[Collected data]
┌──
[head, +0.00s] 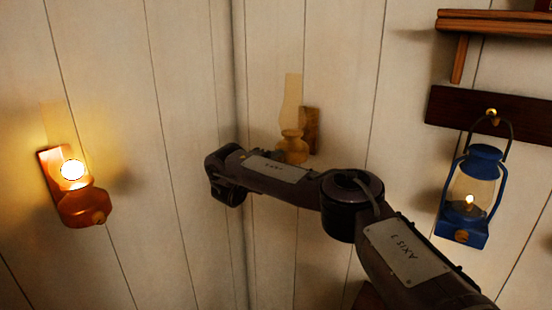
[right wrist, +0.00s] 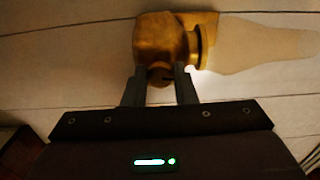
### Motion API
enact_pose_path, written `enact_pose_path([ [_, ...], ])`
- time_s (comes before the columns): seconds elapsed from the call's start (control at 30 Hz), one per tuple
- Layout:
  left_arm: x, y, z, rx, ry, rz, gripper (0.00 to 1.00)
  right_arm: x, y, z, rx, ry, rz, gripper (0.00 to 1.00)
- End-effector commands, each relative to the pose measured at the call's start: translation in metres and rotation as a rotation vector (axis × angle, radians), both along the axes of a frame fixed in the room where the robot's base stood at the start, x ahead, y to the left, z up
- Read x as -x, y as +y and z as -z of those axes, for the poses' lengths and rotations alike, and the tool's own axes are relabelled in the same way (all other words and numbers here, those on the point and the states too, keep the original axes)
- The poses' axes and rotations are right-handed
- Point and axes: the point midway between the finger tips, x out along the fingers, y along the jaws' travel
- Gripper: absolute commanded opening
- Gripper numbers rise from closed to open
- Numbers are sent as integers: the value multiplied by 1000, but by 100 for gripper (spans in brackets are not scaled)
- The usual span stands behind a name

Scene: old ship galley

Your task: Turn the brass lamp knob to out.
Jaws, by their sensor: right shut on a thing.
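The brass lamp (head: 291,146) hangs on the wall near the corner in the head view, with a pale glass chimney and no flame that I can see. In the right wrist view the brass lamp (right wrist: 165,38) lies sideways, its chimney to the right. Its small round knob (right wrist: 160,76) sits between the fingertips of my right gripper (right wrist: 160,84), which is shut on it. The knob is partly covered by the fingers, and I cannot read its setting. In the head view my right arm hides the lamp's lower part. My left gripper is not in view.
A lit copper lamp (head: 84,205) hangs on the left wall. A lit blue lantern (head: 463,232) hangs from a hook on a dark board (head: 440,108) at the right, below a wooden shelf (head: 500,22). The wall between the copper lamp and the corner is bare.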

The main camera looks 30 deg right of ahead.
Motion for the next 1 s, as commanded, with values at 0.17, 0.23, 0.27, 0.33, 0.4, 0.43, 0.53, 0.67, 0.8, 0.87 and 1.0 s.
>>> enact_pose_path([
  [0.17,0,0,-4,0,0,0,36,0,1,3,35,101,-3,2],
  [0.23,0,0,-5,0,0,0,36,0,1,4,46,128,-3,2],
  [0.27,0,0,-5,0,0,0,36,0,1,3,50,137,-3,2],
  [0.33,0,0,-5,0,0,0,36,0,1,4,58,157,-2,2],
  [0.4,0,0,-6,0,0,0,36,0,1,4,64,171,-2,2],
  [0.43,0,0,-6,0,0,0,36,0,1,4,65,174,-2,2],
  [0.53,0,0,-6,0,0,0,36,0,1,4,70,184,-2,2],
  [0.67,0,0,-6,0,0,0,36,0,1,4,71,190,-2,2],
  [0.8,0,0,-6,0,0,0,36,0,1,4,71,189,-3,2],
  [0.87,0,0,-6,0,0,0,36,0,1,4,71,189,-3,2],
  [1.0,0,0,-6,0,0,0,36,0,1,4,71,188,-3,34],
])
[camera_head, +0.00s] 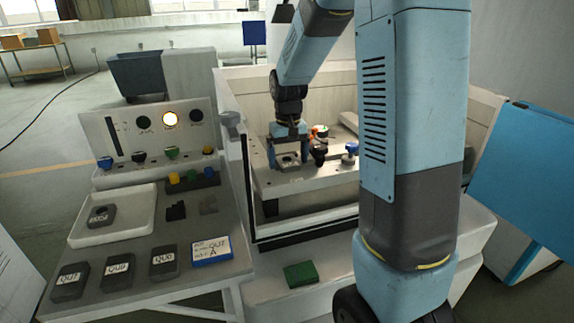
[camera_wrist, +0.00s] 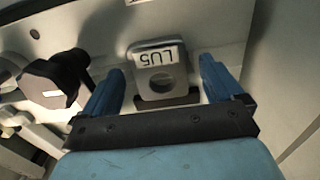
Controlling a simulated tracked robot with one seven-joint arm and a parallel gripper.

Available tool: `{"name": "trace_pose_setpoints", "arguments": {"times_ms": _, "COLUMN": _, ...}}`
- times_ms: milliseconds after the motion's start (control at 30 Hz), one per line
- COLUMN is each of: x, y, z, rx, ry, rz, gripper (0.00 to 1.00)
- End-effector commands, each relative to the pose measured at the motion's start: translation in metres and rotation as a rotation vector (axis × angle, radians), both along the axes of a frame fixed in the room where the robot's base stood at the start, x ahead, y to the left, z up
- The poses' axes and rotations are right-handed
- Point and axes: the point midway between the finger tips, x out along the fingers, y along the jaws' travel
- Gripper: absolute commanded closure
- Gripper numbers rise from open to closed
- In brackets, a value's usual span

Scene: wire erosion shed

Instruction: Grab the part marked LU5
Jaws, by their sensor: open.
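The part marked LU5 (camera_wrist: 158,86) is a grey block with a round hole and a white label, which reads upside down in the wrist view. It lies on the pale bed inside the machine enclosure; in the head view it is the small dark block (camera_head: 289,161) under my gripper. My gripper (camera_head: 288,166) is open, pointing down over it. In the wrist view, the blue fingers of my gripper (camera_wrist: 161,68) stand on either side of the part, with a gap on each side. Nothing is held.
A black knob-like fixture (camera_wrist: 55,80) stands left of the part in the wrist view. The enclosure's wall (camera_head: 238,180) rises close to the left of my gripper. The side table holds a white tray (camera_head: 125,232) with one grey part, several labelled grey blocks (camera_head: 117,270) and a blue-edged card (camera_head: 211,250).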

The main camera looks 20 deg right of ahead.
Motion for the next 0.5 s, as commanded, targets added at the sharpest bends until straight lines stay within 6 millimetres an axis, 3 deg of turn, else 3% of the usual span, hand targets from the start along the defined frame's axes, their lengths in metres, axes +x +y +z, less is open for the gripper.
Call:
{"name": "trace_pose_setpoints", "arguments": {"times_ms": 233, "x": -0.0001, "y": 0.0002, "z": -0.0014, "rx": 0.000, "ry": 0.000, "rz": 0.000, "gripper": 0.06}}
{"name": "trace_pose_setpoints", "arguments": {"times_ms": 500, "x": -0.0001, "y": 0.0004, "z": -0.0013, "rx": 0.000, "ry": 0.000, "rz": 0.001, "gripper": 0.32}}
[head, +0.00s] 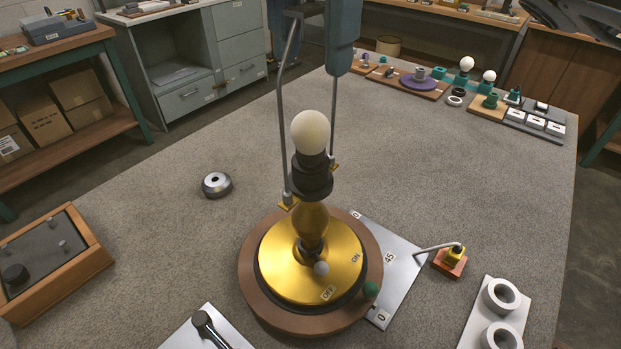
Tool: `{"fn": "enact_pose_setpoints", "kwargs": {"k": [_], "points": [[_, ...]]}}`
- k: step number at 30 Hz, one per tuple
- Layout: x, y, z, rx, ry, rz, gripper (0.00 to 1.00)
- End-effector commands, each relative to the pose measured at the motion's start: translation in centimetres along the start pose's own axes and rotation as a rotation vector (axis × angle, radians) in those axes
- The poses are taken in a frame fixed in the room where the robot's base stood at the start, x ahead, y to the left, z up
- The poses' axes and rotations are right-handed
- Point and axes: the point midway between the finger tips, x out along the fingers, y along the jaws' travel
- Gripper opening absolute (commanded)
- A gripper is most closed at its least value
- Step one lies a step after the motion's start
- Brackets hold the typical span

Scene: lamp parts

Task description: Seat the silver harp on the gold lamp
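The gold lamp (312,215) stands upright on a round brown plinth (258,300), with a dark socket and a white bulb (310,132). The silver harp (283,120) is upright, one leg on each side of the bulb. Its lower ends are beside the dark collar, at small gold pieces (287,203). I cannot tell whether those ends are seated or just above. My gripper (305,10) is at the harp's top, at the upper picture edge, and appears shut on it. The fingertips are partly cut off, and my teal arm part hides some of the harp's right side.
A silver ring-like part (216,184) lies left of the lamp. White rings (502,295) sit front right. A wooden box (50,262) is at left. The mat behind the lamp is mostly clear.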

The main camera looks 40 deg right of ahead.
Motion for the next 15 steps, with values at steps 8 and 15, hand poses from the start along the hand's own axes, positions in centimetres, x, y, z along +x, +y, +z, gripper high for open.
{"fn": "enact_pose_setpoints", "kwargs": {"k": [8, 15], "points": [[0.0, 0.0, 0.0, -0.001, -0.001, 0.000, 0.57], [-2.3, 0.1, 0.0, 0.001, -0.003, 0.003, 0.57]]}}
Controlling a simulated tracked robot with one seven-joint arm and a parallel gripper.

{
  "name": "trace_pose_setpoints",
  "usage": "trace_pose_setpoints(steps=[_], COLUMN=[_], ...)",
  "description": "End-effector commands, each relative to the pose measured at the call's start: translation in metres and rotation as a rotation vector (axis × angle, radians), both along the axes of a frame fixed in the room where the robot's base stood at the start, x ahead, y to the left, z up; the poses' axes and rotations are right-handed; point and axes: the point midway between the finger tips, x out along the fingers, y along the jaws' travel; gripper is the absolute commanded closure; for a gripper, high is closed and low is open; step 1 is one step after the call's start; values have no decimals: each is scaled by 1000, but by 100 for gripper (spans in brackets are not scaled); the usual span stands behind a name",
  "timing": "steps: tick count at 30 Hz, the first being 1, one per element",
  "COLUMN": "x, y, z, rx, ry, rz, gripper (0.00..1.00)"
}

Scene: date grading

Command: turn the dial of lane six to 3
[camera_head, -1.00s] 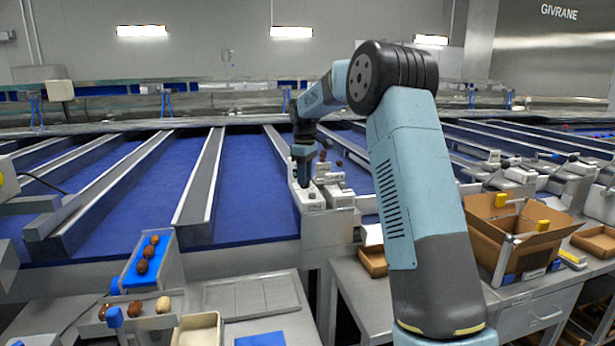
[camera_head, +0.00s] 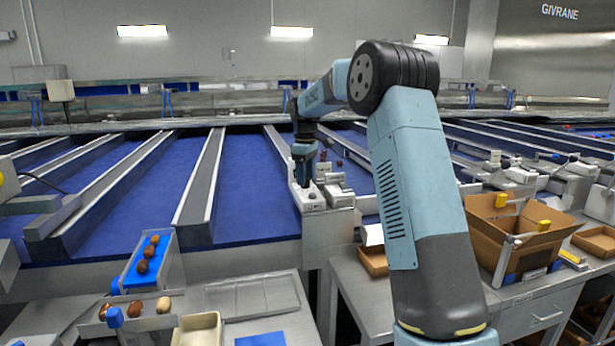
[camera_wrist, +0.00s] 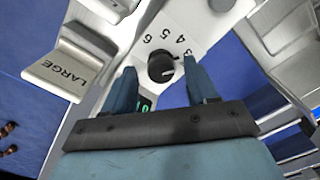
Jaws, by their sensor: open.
└──
┌──
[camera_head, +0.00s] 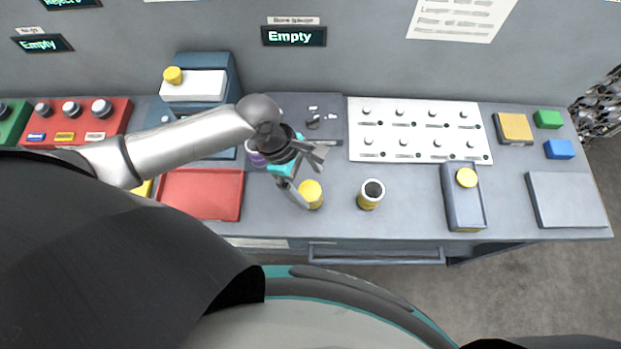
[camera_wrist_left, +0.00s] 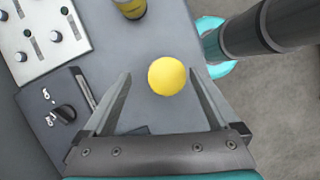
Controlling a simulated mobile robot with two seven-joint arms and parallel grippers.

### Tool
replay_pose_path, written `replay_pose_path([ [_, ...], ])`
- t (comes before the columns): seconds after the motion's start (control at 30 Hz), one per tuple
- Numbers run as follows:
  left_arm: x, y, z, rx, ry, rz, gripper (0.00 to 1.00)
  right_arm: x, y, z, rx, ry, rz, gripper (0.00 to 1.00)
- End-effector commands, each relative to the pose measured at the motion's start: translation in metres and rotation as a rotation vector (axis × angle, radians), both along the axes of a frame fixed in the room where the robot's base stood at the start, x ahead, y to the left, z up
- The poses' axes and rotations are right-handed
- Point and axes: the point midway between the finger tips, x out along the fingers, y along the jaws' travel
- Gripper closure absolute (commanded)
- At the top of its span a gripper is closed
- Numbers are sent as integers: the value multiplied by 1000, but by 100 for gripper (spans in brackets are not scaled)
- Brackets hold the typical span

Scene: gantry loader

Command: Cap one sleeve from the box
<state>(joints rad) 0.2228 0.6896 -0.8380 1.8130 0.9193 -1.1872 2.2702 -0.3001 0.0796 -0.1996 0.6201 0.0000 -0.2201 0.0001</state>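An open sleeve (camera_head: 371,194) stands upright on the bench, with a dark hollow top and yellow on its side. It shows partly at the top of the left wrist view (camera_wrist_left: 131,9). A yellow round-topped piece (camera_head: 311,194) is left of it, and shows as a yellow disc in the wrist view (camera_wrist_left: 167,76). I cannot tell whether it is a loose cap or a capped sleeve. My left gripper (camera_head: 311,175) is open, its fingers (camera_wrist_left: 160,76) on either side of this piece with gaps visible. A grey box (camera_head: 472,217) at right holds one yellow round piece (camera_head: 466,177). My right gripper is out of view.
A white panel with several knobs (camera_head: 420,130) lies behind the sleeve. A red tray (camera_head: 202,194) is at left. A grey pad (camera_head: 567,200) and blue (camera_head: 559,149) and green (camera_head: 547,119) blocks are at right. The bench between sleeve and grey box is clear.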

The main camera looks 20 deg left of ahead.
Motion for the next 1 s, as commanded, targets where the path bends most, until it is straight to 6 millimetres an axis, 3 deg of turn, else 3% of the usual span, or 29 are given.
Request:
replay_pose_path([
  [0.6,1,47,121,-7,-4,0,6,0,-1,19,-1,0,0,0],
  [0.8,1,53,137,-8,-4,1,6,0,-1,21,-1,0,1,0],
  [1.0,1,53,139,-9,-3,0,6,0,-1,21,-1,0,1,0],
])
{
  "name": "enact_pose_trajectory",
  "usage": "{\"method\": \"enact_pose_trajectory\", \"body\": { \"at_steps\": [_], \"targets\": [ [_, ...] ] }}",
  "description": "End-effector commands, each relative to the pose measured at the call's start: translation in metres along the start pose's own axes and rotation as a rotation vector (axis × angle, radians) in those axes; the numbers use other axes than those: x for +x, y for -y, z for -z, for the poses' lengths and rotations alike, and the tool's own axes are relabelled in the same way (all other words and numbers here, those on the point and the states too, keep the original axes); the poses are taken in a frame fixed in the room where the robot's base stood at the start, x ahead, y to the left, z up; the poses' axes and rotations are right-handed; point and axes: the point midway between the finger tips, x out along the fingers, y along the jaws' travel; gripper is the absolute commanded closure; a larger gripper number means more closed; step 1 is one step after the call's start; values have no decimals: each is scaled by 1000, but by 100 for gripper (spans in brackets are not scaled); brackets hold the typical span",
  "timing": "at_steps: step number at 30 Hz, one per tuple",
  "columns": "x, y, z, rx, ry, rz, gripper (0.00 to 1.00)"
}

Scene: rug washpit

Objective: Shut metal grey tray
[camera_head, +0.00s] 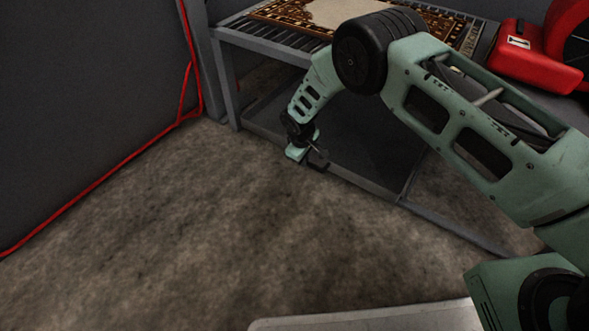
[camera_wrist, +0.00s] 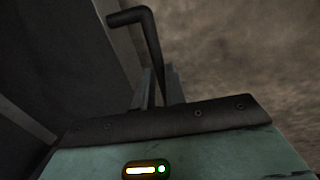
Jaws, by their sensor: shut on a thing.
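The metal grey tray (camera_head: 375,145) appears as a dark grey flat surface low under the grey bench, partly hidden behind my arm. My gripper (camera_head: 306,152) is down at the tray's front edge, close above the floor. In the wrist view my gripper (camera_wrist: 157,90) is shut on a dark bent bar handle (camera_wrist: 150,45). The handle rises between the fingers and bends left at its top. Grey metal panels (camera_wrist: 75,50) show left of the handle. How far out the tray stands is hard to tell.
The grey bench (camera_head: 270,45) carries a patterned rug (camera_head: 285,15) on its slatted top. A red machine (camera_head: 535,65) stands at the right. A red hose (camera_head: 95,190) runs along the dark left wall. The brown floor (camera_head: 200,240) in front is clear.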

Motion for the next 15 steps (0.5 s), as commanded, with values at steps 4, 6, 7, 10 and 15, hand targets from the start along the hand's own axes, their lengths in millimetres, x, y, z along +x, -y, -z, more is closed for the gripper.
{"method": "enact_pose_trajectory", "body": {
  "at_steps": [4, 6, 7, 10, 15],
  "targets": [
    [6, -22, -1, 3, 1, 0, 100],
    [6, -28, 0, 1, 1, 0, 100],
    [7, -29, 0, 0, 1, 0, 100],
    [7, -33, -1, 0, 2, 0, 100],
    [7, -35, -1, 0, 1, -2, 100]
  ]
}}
└──
▶ **EXERCISE OBJECTIVE**: Go through the records. Copy each line where "until" appears.

▶ **FINAL RESULT**:
Motion for the next 0.5 s, as commanded, targets added at the sharpest bends until straight lines stay within 6 millimetres an axis, 3 deg of turn, else 3% of the usual span, hand targets from the start along the defined frame's axes, their lengths in metres, axes +x +y +z, less is open for the gripper.
Motion for the next 1 s, as commanded, targets where the path bends most, until it is straight to 6 millimetres an axis, 3 deg of turn, else 3% of the usual span, or 29 are given.

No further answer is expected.